Gegen die christliche Armee stellten die Türken ein Heer aus rund 90 Tsd. Soldaten auf. Die Verteilung der Truppen stellte deren Anführer vor einer schwierigen Lage. Entgegen den Ratschlägen seiner Berater verzichtete Kara Mustafa darauf, die Belagerung zu unterbrechen alle seine Kräfte gegen die Verbündeten einzusetzen. Mehr noch, er nutzte auch nicht die Gelegenheit, sie in den Schluchten des Wiener Waldes aufzuhalten. Die einzige Perspektive war somit der offene Kampf vor den Toren Wiens.

Am 12. September schickte der türkische Heerführer, ohne die Belagerung zurückzuziehen, den Hauptteil seiner Kräfte gegen den Lothringer, von dem er den Hauptangriff erwartete. Seit frühen Morgenstunden drängten die Österreicher und die Deutschen auf die Osmanen ein. Relativ spät, denn erst gegen Mittag, betraten die Polen das Kampfeld. Allmählich drangen sie die Türken von den Hügeln zurück, bereiteten auf diese Weise den Platz für den bevorstehenden Angriff der Kavallerie. Der Anblick der Banner der polnischen Reiter erfüllte die seit Morgenstunden kämpfenden deutschen Truppen mit neuem Mut, gleichzeitig wurde den Türken die bevorstehende Gefahr bewusst. Den Auftakt bildete der Angriff von 15 Tausend Tataren, die blutig zurückgeschlagen wurden. Kara Mustafa begann darauf schnell, seine Kräfte auf die bedrohte Flanke umzuleiten.

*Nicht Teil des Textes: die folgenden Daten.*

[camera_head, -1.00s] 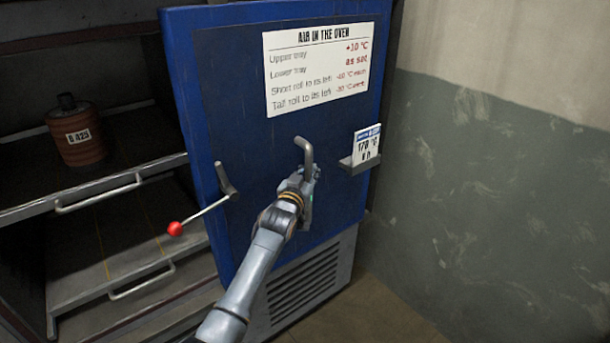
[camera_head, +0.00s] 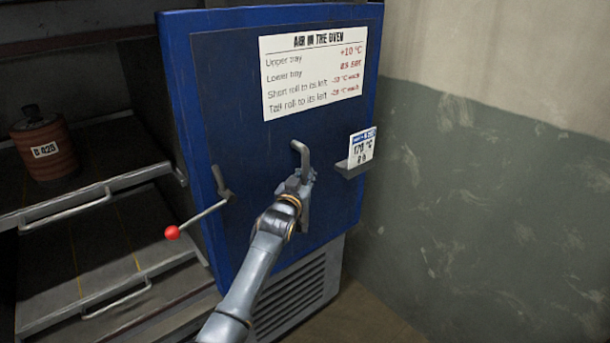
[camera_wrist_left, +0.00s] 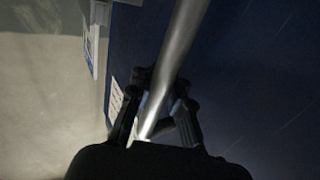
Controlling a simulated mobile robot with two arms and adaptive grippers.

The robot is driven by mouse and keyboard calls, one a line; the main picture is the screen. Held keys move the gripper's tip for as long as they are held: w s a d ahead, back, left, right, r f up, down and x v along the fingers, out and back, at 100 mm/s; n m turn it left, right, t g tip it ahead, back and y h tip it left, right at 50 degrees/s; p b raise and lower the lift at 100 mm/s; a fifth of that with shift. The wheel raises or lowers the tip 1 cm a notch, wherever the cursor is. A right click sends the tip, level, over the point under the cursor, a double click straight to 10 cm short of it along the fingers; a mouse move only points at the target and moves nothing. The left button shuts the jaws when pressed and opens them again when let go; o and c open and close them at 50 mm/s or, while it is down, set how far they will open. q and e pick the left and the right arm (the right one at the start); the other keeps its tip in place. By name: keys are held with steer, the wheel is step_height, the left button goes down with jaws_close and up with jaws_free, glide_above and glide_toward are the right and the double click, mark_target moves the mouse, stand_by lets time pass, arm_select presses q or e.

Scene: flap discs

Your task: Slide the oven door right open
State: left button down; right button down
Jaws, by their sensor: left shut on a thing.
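The blue oven door (camera_head: 250,170) stands in front of the right part of the oven, with the oven's interior showing to its left. A grey bar handle (camera_head: 302,151) is fixed upright on the door. My left gripper (camera_head: 298,182) is shut on this handle, and the arm hides part of the door below it. In the left wrist view the handle (camera_wrist_left: 180,45) runs between the two fingers (camera_wrist_left: 160,112). A lever with a red knob (camera_head: 172,232) sticks out at the door's left edge. My right gripper is not in view.
Two trays with handles show inside the oven: an upper tray (camera_head: 100,176) and a lower tray (camera_head: 150,272). A brown labelled roll (camera_head: 43,150) stands on the upper one. A small ledge with a card (camera_head: 362,146) juts from the door's right side. A bare wall (camera_head: 480,190) lies to the right.

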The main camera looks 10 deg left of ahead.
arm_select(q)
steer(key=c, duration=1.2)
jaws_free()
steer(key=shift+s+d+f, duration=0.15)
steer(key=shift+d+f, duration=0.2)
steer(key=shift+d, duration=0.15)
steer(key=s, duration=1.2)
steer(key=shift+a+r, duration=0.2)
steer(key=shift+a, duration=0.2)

Gegen vier Uhr Nachmittag waren die Polen zum Angriff der Kavallerie bereit. Sobieski wollte allerdings erstmal das Gelände inspizieren, um sich zu vergewissern, ob die Türken keine Fallen vorbereitet hatten und schickte zum Probeangriff den Husarenbanner des Prinzen Aleksander, anschließend weitere zwei Banner unter der Führung von Stanisław Potocki. Die Verluste waren erheblich, Potocki fiel im Kampf. Die Attacke zeigte jedoch, dass der Angriff als erfolgversprechend zu bewerten ist.

Der polnische Herrscher ergriff die Gelegenheit, die Schlacht für sich zu entscheiden, noch vor dem Sonnenuntergang. Zwanzigtausend Reiter begannen den Angriff – einen der größten in der Geschichte. Seine Kraft war verheerend. Er fegte buchstäblich alles hinweg, was sich ihm in den Weg stellte. Die türkischen Truppen ergriffen in Panik die Flucht, verfolgt von der leichten polnischen Kavallerie.

Der Sieg war vollkommen. Die türkische Armee verlor rund 15 Tsd. Soldaten und blieb für längere Zeit kampfunfähig. Der unfähige Kara Mustafa versuchte noch, sich in Ungarn durchzuschlagen, wurde jedoch auf Befehl des Sultans erwürgt. Johann III. triumphierte. In seinem Brief an den Papst, den er in dem eroberten Zelt Kara Mustafas verfasste, paraphrasierte er die Worte Julius Cäsars: „Venimus, vidimus, Deus vicit” (Wir kamen, wir sahen, Gott siegte). Der Triumphator war allerdings der polnische König. Indem er Wien rettete, erfüllte er sich mit ewigem Ruhm und veränderte den Lauf der Geschichte, denn der Wiener Sieg war einer jener Siege, der für die Geschicke der Welt entscheidend waren.